Following a nice bounce above the $0.80 range last week, Matic increased by another 15% this week to reclaim a key resistance level. The price is currently stuck as it negotiates for the next major move.
Matic’s recovery has been impressive over the past weeks following a sharp bounce off the $0.69 level. Despite facing hurdles on the way up, it has managed to flip some key lost levels during this phase.
The volatility expanded yesterday and the price suddenly increased to a key resistance level of $0.95 after five weeks of trading. It is still finding it difficult to break higher due to a slight rejection. A drop from this support could facilitate a slight pullback on the lower timeframe.
However, if the price continues to increase by the day, it may move into the $1 range before breaking out for a long-term bullish rally. That is likely to come into play in the coming weeks.
From a technical standpoint, Matic is stylishly footing a fresh bullish rally. The price chart shows that it has formed a double-bottom pattern above the orange demand zone on the daily timeframe. A big wave is lurking around the corner.
The only condition for bearish right now lies in a breakdown of the mentioned demand zone. Considering the current bullish signal, such setups appear unrealistic at the moment.
Matic’s Key Levels To Watch
Towards the upside, $1 and $1.095 are the next areas of interest for the bulls in the next upsurge.
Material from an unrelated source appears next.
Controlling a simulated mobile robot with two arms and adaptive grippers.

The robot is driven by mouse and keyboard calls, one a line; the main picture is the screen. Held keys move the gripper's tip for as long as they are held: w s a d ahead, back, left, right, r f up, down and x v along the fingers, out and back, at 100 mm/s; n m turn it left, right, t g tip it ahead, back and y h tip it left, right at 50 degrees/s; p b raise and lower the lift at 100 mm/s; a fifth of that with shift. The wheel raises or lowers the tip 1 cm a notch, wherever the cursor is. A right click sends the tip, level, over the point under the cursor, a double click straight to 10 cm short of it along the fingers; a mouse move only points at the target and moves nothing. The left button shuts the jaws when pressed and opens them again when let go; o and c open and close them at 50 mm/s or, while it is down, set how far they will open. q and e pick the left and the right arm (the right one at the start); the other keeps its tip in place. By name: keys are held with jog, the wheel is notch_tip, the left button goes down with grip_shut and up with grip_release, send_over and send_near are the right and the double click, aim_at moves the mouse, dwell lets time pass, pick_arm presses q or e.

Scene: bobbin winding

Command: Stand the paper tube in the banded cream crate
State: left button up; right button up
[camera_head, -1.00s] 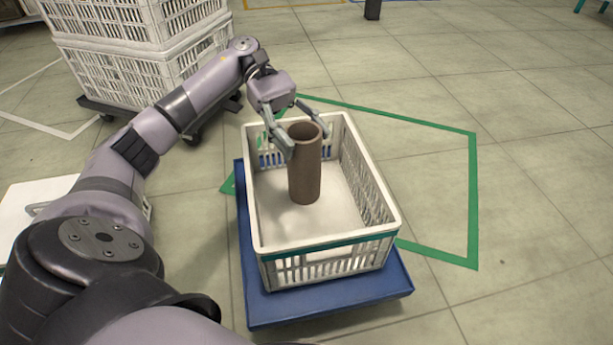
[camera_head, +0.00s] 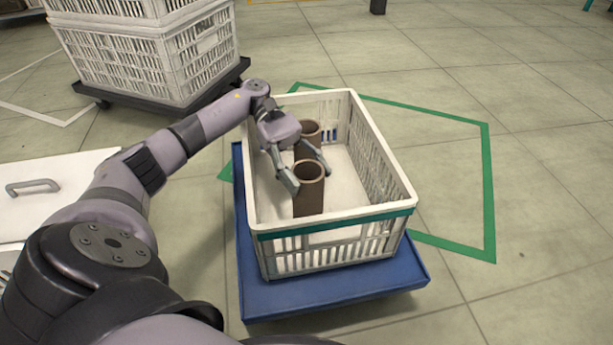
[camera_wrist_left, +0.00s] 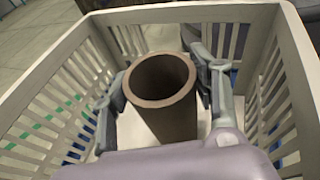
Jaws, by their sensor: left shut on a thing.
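The cream crate (camera_head: 400,188) with a teal band along its near rim stands open. A brown paper tube (camera_head: 309,196) is upright inside its walls, near the front; its lower end is hidden by the near rim. My left gripper (camera_head: 308,177) reaches down into the crate and is shut on this tube, a finger on either side. The left wrist view shows the tube's open top (camera_wrist_left: 160,77) between the fingers. A second brown tube (camera_head: 311,129) stands in the crate behind the held one, partly hidden by my gripper. My right gripper is not in view.
Stacked white crates (camera_head: 150,65) on a dark dolly stand at the back left. A white lid-like panel with a grey handle (camera_head: 33,187) is at the left. The floor at the right is clear.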

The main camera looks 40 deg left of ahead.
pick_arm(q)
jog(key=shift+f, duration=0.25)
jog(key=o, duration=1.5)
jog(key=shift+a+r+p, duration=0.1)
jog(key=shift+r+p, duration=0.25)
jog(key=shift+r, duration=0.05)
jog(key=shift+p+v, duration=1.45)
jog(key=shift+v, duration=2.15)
Breaking through these resistance levels could advance rally to $1.2 and potentially $1.47 in the future.
In the case of pullbacks, the support levels to consider for drops are $0.9 and $0.83. Failure to rebound off these supports could cause more dips to the $0.74 support. Below this support lies $0.667 and $0.6.
Key Resistance Levels: $1.095, $1.2, $1.47
Key Support Levels: $0.83, $0.74, $0.667
- Spot Price: $0.95
- Trend: Bullish
- Volatility: High
Disclosure: This is not trading or investment advice. Always do your research before buying any cryptocurrency or investing in any services.